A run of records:
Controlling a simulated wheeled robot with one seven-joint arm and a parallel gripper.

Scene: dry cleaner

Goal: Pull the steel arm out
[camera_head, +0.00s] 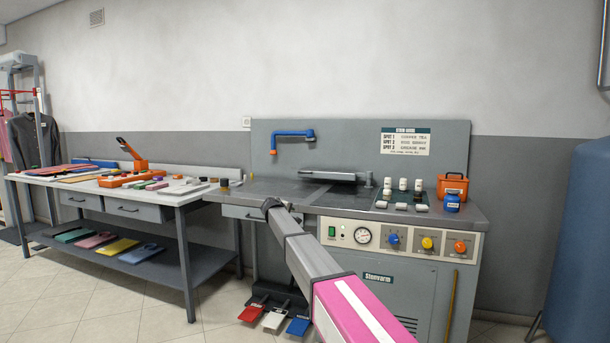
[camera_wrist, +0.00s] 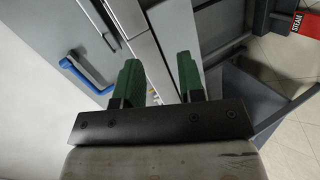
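A grey steel arm (camera_head: 333,176) lies roughly level above the worktop of the cleaning station, with a post at its right end. A blue pipe-like arm (camera_head: 293,134) with an orange lower end is mounted on the back panel. The blue arm also shows at the left in the wrist view (camera_wrist: 86,72). My gripper (camera_head: 268,204) is at the left front part of the station, apart from the steel arm. In the wrist view, my gripper's two green fingers (camera_wrist: 159,72) are spread with nothing held between them. Whether the steel arm shows there, I cannot tell.
White bottles (camera_head: 403,184), a blue jar (camera_head: 451,202) and an orange container (camera_head: 453,185) stand on the right of the worktop (camera_head: 460,219). A cluttered table (camera_head: 160,196) adjoins at the left. Colored pedals (camera_head: 274,319) sit below. A blue tank (camera_head: 580,240) stands right.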

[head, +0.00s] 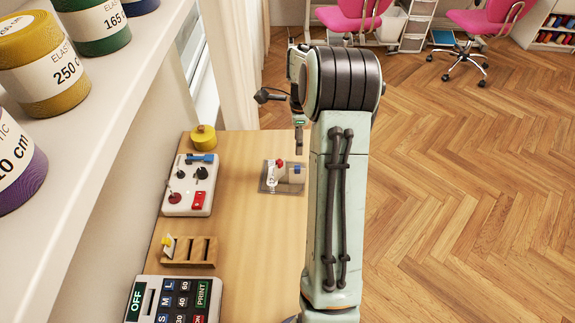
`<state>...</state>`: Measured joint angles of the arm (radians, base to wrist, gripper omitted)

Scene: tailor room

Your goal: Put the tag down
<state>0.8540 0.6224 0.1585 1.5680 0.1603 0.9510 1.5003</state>
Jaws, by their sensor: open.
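A small upright piece, yellow and white, which may be the tag (168,245), stands in the left slot of a wooden slotted holder (203,264) on the table. It looks slightly tilted. My gripper (299,148) points down near the table's far right edge, above and to the right of a small grey plate (266,187) with white, red and blue parts on it. The gripper is open, and I see nothing held in it. The fingertips are small and partly hidden by my arm. The gripper is well apart from the holder.
On the table (244,235) are a white panel with switches (187,203), a yellow round object (203,137) and a keypad device (175,303). A shelf with ribbon spools (50,75) overhangs at left. The table's middle is clear. Pink chairs (350,14) stand beyond.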

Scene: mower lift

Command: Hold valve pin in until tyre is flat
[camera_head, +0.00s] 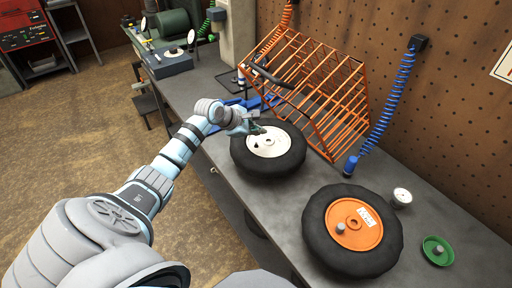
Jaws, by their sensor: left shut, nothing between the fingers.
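A black tyre on a white hub (268,143) lies flat on the grey workbench. My left gripper (257,131) is shut and empty, with its fingertips at the far left part of this hub. I cannot tell whether the fingertips touch anything there. The valve and its pin are too small to make out, and the gripper hides part of the hub. A second black tyre on an orange hub (356,226) with a white label lies nearer, to the right. My right gripper is not in view.
An orange wire cage (318,90) stands behind the white-hubbed wheel. A blue coiled hose (390,108) hangs from the pegboard. A small round gauge (402,196) and a green dish (437,250) lie right of the orange-hubbed wheel. Blue tools lie left of the cage.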

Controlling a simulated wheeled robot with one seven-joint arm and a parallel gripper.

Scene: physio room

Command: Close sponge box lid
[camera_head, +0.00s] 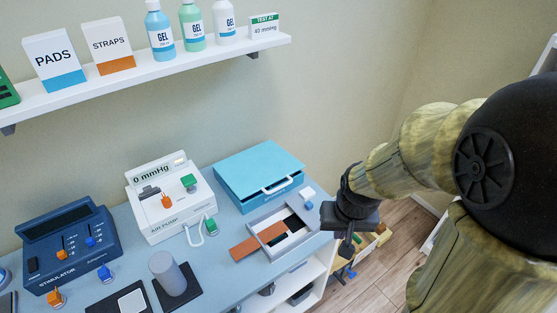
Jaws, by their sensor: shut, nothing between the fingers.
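A light blue box (258,168) with a white handle (280,186) on its front stands at the back right of the counter. I cannot tell for sure which of the two is the sponge box. My gripper (346,248) is shut and empty. It points down just right of the grey box, apart from both boxes.
The counter (221,258) also holds an air pump (165,200), a stimulator (68,246) and a grey cylinder on a dark base (167,272). A white wall shelf (150,73) with bottles and cartons runs above. Wooden floor (390,262) shows at the right.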

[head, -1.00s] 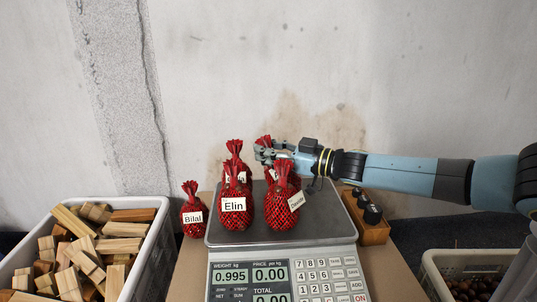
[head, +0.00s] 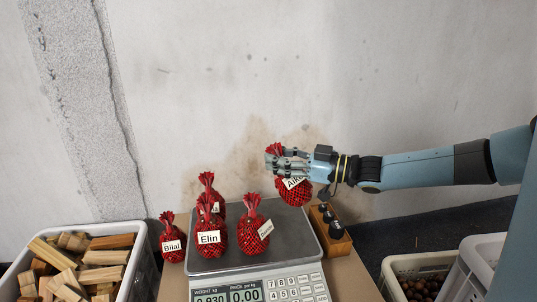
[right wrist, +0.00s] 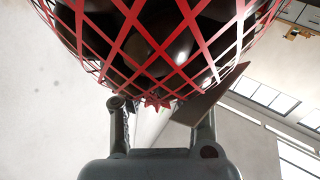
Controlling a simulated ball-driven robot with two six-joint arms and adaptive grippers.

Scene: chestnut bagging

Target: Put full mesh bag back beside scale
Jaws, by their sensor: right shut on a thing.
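My right gripper (head: 290,163) is shut on a red mesh bag (head: 293,190) with a partly hidden label that starts "Ai". The bag hangs above the right back part of the scale (head: 290,212). In the right wrist view the bag's red mesh (right wrist: 170,45) fills the top, with dark chestnuts inside. On the scale plate stand the bag labelled Elin (head: 210,240), a bag with a tilted label (head: 252,235) to its right, and another bag (head: 207,185) behind. The bag labelled Bilal (head: 172,243) stands off the scale, at its left. My left gripper is out of view.
A white crate of wood blocks (head: 140,262) stands at the left. A wooden holder with dark weights (head: 338,246) is right of the scale. A light crate of chestnuts (head: 392,280) is at the lower right. The wall is behind.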

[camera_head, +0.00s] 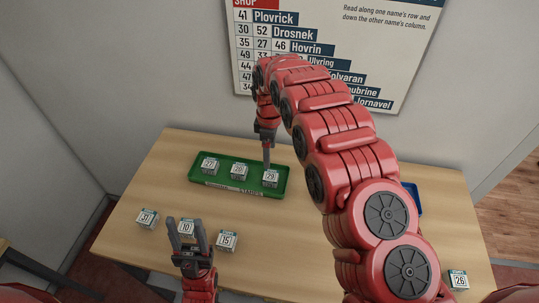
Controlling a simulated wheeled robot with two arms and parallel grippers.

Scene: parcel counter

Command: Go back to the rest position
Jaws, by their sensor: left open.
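My left gripper (188,238) is open with its two fingers pointing up the picture, at the front left of the table. It overlaps the view of a small white box marked 10 (187,229); I cannot tell whether they touch. My right arm reaches across to the green tray (225,189). My right gripper (267,164) points down just above or at the tray's right-hand box, marked 29 (270,179). Its fingers show edge-on, so their opening and any contact with the box are unclear.
Two more white boxes (209,166) (239,171) stand in the green tray. Others stand on the wooden table (300,250): one at left (147,218), one marked 15 (227,241) and one marked 26 (458,280). My right arm partly hides a blue container (413,199). A name chart (330,45) hangs behind.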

Goal of the exercise: Working from the material above, transcribe it exactly while omitting pictures.

Output of the task:
Controlling a simulated wheeled robot with one seven-joint arm and a parallel gripper.

Scene: dry cleaner

Goal: Pull the steel arm out
[camera_head, +0.00s] 
[camera_wrist, +0.00s] 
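A grey steel arm (camera_head: 333,176) lies roughly level above the worktop of the cleaning station, with a post at its right end. A blue pipe-like arm (camera_head: 293,134) with an orange lower end is mounted on the back panel. The blue arm also shows at the left in the wrist view (camera_wrist: 86,72). My gripper (camera_head: 268,204) is at the left front part of the station, apart from the steel arm. In the wrist view, my gripper's two green fingers (camera_wrist: 159,72) are spread with nothing held between them. Whether the steel arm shows there, I cannot tell.
White bottles (camera_head: 403,184), a blue jar (camera_head: 451,202) and an orange container (camera_head: 453,185) stand on the right of the worktop (camera_head: 460,219). A cluttered table (camera_head: 160,196) adjoins at the left. Colored pedals (camera_head: 274,319) sit below. A blue tank (camera_head: 580,240) stands right.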

[head, +0.00s] 
`<state>...</state>`: Measured joint angles of the arm (radians, base to wrist, gripper omitted)

Scene: tailor room

Your goal: Put the tag down
<state>0.8540 0.6224 0.1585 1.5680 0.1603 0.9510 1.5003</state>
Jaws, by their sensor: open.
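A small upright piece, yellow and white, which may be the tag (168,245), stands in the left slot of a wooden slotted holder (203,264) on the table. It looks slightly tilted. My gripper (299,148) points down near the table's far right edge, above and to the right of a small grey plate (266,187) with white, red and blue parts on it. The gripper is open, and I see nothing held in it. The fingertips are small and partly hidden by my arm. The gripper is well apart from the holder.
On the table (244,235) are a white panel with switches (187,203), a yellow round object (203,137) and a keypad device (175,303). A shelf with ribbon spools (50,75) overhangs at left. The table's middle is clear. Pink chairs (350,14) stand beyond.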

Scene: mower lift

Command: Hold valve pin in until tyre is flat
[camera_head, +0.00s] 
Jaws, by their sensor: left shut, nothing between the fingers.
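A black tyre on a white hub (268,143) lies flat on the grey workbench. My left gripper (257,131) is shut and empty, with its fingertips at the far left part of this hub. I cannot tell whether the fingertips touch anything there. The valve and its pin are too small to make out, and the gripper hides part of the hub. A second black tyre on an orange hub (356,226) with a white label lies nearer, to the right. My right gripper is not in view.
An orange wire cage (318,90) stands behind the white-hubbed wheel. A blue coiled hose (390,108) hangs from the pegboard. A small round gauge (402,196) and a green dish (437,250) lie right of the orange-hubbed wheel. Blue tools lie left of the cage.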

Controlling a simulated wheeled robot with one seven-joint arm and a parallel gripper.

Scene: physio room

Command: Close sponge box lid
[camera_head, +0.00s] 
Jaws, by their sensor: shut, nothing between the fingers.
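A light blue box (258,168) with a white handle (280,186) on its front stands at the back right of the counter. I cannot tell for sure which of the two is the sponge box. My gripper (346,248) is shut and empty. It points down just right of the grey box, apart from both boxes.
The counter (221,258) also holds an air pump (165,200), a stimulator (68,246) and a grey cylinder on a dark base (167,272). A white wall shelf (150,73) with bottles and cartons runs above. Wooden floor (390,262) shows at the right.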

[head, -1.00s] 
[head, +0.00s] 
[right wrist, +0.00s] 
Controlling a simulated ball-driven robot with two six-joint arms and adaptive grippers.

Scene: chestnut bagging

Target: Put full mesh bag back beside scale
Jaws, by their sensor: right shut on a thing.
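My right gripper (head: 290,163) is shut on a red mesh bag (head: 293,190) with a partly hidden label that starts "Ai". The bag hangs above the right back part of the scale (head: 290,212). In the right wrist view the bag's red mesh (right wrist: 170,45) fills the top, with dark chestnuts inside. On the scale plate stand the bag labelled Elin (head: 210,240), a bag with a tilted label (head: 252,235) to its right, and another bag (head: 207,185) behind. The bag labelled Bilal (head: 172,243) stands off the scale, at its left. My left gripper is out of view.
A white crate of wood blocks (head: 140,262) stands at the left. A wooden holder with dark weights (head: 338,246) is right of the scale. A light crate of chestnuts (head: 392,280) is at the lower right. The wall is behind.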

[camera_head, +0.00s] 
Controlling a simulated wheeled robot with two arms and parallel grippers.

Scene: parcel counter

Command: Go back to the rest position
Jaws, by their sensor: left open.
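My left gripper (188,238) is open with its two fingers pointing up the picture, at the front left of the table. It overlaps the view of a small white box marked 10 (187,229); I cannot tell whether they touch. My right arm reaches across to the green tray (225,189). My right gripper (267,164) points down just above or at the tray's right-hand box, marked 29 (270,179). Its fingers show edge-on, so their opening and any contact with the box are unclear.
Two more white boxes (209,166) (239,171) stand in the green tray. Others stand on the wooden table (300,250): one at left (147,218), one marked 15 (227,241) and one marked 26 (458,280). My right arm partly hides a blue container (413,199). A name chart (330,45) hangs behind.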

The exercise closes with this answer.